With all the business news TV enthusiasm about new records for the S&P, one might suppose that BDC stock prices are booming alongside the general market. However, that's not the case. In fact, the BDC sector (as measured by the stock price performance of the BDC Exchange Traded Fund with the ticker BDCS) appears to have peaked in mid-month and has trended down since. Using adjusted price data (adjusting for the BDCS quarterly dividend paid early in January), the sector surged 5.0% for the first two weeks of the month, but has lost a third of that gain at time of writing.
In fact, the gap between the S&P and the BDC sector has been widening. Today, using Yahoo Charts (which don't adjust for the dividend), the S&P is up over 5% and the BDC sector down -0.5%, using January 2nd 2013 as a starting point. See here.
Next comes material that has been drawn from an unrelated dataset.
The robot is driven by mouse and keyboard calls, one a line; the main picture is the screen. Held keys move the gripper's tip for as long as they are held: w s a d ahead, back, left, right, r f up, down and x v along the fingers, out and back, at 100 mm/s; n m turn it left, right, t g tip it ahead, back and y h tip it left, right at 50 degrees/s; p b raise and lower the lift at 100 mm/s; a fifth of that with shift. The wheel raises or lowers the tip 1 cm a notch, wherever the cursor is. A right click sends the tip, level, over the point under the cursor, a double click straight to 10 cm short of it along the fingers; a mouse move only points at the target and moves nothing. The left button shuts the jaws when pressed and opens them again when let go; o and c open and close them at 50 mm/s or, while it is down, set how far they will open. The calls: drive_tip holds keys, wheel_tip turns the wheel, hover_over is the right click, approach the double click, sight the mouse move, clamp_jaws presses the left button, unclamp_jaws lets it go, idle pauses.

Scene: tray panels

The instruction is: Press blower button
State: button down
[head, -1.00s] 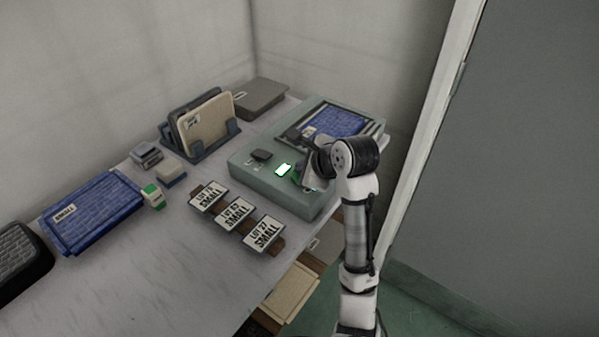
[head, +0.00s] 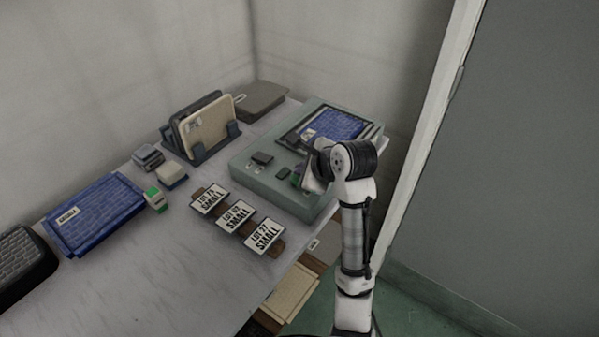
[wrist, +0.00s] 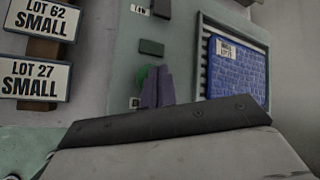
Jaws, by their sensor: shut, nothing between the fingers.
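The grey-green machine (head: 262,185) stands at the table's right end. Its round green button (head: 296,177) is mostly hidden by my arm in the head view. In the wrist view the green button (wrist: 143,76) shows partly behind my gripper (wrist: 159,72). The fingers are shut and empty, with their tips over the button's area. I cannot tell whether they touch it. A small rectangular indicator (head: 283,173) beside the button is dark; it also shows in the wrist view (wrist: 151,47). A black control (head: 262,158) sits farther left on the machine, near a label.
A blue panel (head: 335,124) lies in the machine's framed recess. Lot cards (head: 236,214) lie in front of the machine.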

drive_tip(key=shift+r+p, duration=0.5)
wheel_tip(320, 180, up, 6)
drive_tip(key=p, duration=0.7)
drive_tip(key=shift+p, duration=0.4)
We don't know if the S&P is playing catch up with the BDC sector or enthusiasm for Leveraged Debt investments has (temporarily ?) peaked. We charted the performance of the XLF (the Financials ETF) as well as JNK (one of the two biggest junk bond ETFs) and BKLN (the largest Floating Rate Loan ETF). All of these indices performance was in line with the BDC sector, while the S&P booms. See here.
Is this just a pause or a peak ? We are guessing the former, mostly because a low rate environment appears to be with us for many quarters, and the yield differential between BDCs and other Leveraged Debt and non-Leveraged Debt sectors (such as Real Estate Investment Trusts, Master Limited Partnerships, high dividend paying stocks, utilities etc.) remains substantial. On a "relative valuation basis" (as they say to mean by comparison to other alternatives) the BDC sector remains attractive, but subject to ever greater downside risks from profit taking (remember late last year), macro risks (sequester, Europe, Israel-Iran) and sector rotation, because the industry has had such a huge run up since 2011 (over 25%-see here).
Disclosure: I have no positions in any stocks mentioned, and no plans to initiate any positions within the next 72 hours.